If you have been part of Alcoholics Anonymous, or Weight Watchers, or a Grief Group, you probably already know, that it is not just the program, but how powerful and meaningful those real and honest interactions can be for yourself, with people that begin as strangers, and become intimates, that brings efficacy to such support groups.
We as Jewish institutions, even when we pride ourselves on being welcoming, can always do better in our connectivity to the other. We must look, in everything we do, to create moments of deep interactions that lead us to create profound connections and authentic relationships. To embody and promote blessings of connection.
Abraham’s tent, open on all sides, was always ready to welcome family, visitors and strangers – whoever they were. Welcoming family and known visitors, is something so many of us are accustomed to. Reaching out to strangers is a little harder.
Yet that is the point of “all Israel being responsible for one another”. We need to stretch ourselves beyond welcome, of the obligation of greeting someone cordially, to creating moments of Bruchim HaBaim, of blessing for us and for others including the stranger.
At the end of services this morning, make this real – reach out to someone you do not know as well as you would like, and find a time to get to know each other better in the coming year.

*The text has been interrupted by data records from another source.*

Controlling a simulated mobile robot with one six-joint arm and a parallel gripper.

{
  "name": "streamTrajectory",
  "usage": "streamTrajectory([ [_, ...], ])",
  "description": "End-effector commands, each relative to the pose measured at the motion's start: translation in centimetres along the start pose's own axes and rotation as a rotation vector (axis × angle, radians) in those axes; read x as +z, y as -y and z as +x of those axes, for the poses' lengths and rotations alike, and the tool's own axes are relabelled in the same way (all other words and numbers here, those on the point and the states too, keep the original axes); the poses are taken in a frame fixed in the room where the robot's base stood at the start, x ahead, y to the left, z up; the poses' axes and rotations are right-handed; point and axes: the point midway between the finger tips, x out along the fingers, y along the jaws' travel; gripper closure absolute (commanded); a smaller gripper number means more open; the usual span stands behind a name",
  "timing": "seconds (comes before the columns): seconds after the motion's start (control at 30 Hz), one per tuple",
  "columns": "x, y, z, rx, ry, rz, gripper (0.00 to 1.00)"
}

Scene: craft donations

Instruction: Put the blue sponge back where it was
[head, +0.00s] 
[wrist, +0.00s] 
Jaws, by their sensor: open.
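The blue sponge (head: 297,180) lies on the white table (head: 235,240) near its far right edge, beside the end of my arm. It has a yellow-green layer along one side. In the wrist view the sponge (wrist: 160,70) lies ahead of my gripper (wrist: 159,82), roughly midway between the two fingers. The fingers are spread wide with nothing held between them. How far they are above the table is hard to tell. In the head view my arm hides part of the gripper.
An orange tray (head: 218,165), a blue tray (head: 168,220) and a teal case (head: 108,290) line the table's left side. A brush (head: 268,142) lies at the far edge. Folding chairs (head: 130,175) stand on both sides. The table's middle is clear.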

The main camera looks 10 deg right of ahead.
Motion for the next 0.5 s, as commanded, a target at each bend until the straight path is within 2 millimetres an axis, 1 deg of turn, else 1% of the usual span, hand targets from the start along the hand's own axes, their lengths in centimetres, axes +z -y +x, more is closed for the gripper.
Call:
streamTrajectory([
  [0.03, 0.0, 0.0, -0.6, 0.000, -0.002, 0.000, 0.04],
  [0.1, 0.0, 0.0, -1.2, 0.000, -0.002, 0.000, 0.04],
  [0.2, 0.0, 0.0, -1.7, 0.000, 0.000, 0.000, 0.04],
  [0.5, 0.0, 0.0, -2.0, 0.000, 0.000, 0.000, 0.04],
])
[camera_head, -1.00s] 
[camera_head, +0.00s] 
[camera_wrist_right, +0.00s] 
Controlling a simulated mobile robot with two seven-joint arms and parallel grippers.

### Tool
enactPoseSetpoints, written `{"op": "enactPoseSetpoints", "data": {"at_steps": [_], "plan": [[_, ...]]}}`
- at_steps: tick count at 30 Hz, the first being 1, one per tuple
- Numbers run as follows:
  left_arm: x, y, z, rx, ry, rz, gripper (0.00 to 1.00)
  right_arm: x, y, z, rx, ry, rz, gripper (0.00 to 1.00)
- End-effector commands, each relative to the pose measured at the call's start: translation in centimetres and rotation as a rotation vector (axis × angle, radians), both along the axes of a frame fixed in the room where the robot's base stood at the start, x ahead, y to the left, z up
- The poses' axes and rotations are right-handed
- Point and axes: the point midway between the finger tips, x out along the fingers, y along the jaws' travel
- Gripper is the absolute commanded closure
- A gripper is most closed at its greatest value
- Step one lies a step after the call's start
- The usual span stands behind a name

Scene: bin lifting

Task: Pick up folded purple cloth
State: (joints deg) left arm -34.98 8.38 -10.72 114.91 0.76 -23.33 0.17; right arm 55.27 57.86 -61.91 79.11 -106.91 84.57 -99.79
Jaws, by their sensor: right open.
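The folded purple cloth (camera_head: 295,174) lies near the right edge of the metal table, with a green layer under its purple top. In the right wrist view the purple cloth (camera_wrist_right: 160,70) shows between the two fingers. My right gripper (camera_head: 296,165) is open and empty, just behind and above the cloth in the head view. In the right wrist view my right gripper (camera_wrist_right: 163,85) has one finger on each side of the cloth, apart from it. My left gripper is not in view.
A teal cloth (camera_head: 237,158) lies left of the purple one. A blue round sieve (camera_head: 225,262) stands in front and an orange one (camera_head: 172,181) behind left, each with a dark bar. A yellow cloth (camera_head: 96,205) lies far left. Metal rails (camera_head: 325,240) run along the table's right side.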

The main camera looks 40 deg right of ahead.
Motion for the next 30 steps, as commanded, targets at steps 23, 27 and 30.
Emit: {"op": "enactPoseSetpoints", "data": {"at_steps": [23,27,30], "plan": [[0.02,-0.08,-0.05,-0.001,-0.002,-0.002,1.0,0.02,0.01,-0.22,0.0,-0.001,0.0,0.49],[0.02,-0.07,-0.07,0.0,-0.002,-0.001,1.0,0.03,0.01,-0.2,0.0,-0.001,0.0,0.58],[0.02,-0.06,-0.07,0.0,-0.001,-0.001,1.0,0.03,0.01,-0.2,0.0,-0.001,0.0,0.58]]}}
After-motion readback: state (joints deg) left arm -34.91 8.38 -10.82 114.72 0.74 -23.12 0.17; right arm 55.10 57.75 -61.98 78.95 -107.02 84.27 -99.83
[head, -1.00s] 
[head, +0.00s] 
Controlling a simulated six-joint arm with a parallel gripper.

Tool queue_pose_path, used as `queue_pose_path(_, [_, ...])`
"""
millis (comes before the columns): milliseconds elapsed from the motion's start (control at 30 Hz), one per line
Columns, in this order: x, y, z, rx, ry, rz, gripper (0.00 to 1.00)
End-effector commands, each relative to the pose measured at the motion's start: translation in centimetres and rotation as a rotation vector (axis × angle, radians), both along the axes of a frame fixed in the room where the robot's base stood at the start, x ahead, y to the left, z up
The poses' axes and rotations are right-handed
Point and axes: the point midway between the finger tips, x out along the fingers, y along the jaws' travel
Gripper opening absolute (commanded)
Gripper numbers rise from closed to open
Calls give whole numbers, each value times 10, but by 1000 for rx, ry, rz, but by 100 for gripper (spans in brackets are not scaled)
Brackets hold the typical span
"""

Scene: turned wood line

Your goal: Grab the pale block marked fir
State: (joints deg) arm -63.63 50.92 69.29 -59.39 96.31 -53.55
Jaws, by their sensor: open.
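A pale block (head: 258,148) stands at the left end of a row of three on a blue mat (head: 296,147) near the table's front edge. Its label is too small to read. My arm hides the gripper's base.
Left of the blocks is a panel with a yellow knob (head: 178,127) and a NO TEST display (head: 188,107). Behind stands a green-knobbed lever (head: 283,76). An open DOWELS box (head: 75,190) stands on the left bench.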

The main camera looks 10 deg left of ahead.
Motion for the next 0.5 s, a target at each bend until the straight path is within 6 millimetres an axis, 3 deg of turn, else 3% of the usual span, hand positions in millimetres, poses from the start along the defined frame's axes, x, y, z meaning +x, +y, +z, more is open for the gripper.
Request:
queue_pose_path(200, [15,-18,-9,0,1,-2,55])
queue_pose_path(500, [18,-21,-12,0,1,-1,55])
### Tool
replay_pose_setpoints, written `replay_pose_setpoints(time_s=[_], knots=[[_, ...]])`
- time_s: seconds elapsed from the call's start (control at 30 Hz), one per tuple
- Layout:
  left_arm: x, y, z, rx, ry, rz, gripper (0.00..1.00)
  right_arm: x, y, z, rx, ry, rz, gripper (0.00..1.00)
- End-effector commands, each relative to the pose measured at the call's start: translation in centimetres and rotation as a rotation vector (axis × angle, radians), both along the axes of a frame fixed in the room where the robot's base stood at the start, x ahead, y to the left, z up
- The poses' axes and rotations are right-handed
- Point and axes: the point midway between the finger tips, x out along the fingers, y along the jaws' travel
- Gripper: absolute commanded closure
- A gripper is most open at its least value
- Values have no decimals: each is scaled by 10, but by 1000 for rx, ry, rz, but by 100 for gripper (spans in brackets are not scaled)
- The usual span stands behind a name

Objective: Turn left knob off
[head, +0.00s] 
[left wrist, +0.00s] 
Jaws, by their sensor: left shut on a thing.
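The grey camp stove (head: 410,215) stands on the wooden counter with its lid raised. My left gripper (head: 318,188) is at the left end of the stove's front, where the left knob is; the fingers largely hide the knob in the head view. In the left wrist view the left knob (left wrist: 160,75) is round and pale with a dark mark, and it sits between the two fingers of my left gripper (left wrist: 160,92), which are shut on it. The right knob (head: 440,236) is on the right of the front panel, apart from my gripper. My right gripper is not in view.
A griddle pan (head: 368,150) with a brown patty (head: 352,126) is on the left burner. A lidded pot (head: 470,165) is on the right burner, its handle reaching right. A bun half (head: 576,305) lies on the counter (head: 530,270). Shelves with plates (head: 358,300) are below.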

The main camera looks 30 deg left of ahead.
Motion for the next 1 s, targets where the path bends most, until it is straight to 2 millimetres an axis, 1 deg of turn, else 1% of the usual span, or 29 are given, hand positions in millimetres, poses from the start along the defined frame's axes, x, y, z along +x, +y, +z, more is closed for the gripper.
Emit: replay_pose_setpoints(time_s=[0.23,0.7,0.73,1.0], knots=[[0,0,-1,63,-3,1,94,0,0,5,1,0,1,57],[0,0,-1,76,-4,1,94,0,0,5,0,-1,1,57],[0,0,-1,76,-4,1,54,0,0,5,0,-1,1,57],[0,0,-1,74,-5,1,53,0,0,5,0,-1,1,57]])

Make Shabbat dinner plans together.
Arrange to see a movie.
Invite them to your Simcha.
Meet them for Brunch and bring them along to an Adult Ed class.
Take a drawing class together.
Attend the game.
Find some way to become a blessing for each other.
Begin with one other person. Then choose another. Consciously make such an outreach, part of the rhythm of your Jewish life at home, and the relationships we create here at Bet Aviv.
Let us be connected, deeply, to each another. Let us run out to greet the travelling angels in life and bring them into the tents of our spiritual lives: our homes and this synagogue Bet Aviv. Blessed are You as You come in, Blessed are we by your presence.
Ken Yehi Ratzon. Let this be our will.